Explained: Why 2024 rule change may have compromised practice running in Japan

Thomas Maher
Daniel Ricciardo, RB, 2024 Japanese Grand Prix.

The tyre rules were changed for 2024, which may have compromised track time during practice in Japan.

A rules tweak made for the 2024 F1 season may have resulted in the lack of track action during the second practice session in Japan.

The second practice session at Suzuka ended up being extremely quiet – despite the conditions seemingly being ideal for intermediate tyre running, the teams appeared reluctant to send their drivers out to splash around, and a recent rule change may be to blame.

FIA tweak wet tyre rules for 2024

Having experimented with alternative tyre allocations during 2023, some allocation tweaks were made for ’24.

Article 30.2.ii of the FIA Sporting Regulations states that “at each Competition where a sprint session is not scheduled, each driver may use no more than thirteen (13) sets of dry-weather tyres, five (5) sets of intermediate tyres and two (2) sets of wet-weather tyres during a Competition.”

This is a revision from 2023, where drivers could use four sets of intermediate tyres, and three sets of wet-weather tyres.

While the number of tyres suitable for running in adverse weather conditions doesn’t appear to have changed, given it remains at seven, a rule last year that granted an extra set of intermediates to be given to drivers has been removed.

Last year’s regulations, under Article 30.5.g stated that, if FP1 or FP2 were declared wet, an additional set of intermediate tyres would be given to drivers who used up a set in either session.
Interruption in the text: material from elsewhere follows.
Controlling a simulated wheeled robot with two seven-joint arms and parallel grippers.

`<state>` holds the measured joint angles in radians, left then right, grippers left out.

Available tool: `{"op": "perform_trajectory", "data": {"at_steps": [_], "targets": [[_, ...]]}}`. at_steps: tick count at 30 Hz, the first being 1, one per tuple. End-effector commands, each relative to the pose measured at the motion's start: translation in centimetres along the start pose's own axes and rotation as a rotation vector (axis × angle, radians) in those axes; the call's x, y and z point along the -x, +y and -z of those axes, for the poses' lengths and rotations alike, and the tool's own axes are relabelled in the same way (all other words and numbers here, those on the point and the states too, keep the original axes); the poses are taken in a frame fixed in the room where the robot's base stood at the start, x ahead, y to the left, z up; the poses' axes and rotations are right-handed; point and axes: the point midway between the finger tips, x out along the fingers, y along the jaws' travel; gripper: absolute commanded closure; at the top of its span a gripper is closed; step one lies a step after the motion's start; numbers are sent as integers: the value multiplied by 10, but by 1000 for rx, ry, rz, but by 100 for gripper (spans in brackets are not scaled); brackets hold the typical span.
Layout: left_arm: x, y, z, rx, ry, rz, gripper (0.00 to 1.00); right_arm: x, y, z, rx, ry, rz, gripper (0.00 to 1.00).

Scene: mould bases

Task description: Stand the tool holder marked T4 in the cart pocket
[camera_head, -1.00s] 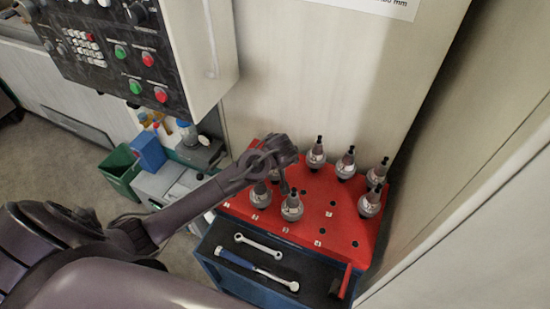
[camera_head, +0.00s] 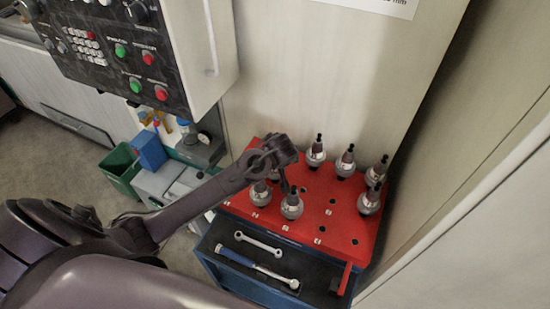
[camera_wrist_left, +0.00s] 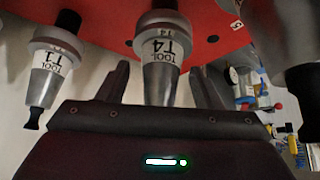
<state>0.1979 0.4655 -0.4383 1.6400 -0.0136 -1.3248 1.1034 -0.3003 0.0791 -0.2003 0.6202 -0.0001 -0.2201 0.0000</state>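The tool holder marked T4 (camera_wrist_left: 161,60) is in the middle of the left wrist view, which shows the red top upside down. It stands between the two fingers of my left gripper (camera_wrist_left: 168,88), with a visible gap on each side. The gripper is open around it. In the head view my left gripper (camera_head: 286,178) is over the red cart top (camera_head: 332,230), among the holders; I cannot read which of them is T4 there. A holder marked T1 (camera_wrist_left: 53,62) stands beside T4 in the wrist view. My right gripper is not in view.
Several other holders, such as one at the back (camera_head: 316,155) and one at the right (camera_head: 369,202), stand on the cart. Empty pockets show toward its front right. A drawer with a wrench (camera_head: 258,244) and a blue-handled tool (camera_head: 236,258) is open below. Walls stand close behind and right.

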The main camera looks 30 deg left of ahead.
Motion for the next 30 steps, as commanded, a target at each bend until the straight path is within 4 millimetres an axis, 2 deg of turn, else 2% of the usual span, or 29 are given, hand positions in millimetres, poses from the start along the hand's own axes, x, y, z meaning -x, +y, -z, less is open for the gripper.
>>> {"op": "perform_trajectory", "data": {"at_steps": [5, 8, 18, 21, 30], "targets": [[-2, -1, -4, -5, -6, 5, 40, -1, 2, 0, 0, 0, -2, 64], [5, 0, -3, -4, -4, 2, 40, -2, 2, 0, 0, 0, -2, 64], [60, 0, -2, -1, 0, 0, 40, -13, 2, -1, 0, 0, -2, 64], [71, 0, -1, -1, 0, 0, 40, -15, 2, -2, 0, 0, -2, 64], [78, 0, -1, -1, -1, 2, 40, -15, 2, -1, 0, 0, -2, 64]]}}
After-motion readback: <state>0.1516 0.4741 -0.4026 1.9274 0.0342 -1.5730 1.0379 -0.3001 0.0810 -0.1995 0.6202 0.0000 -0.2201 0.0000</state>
If this happened, the driver would have to hand back a used set before qualifying.

Additionally, if the third practice is deemed to have a high risk of being declared wet, an additional set of intermediate tyres would be made available for the drivers – again, with the proviso of returning a used set before qualifying.

These regulations were revised by the F1 Commission during the latter stages of 2023, and removed for 2024, which means no additional sets are made available dependent on declared conditions.

With the supplied intermediate and wet tyre allocations set in stone, and knowing the risk of continued wet conditions through the rest of the weekend, it explains why teams may feel reluctant to use up any of their allocation before it becomes essential to do so.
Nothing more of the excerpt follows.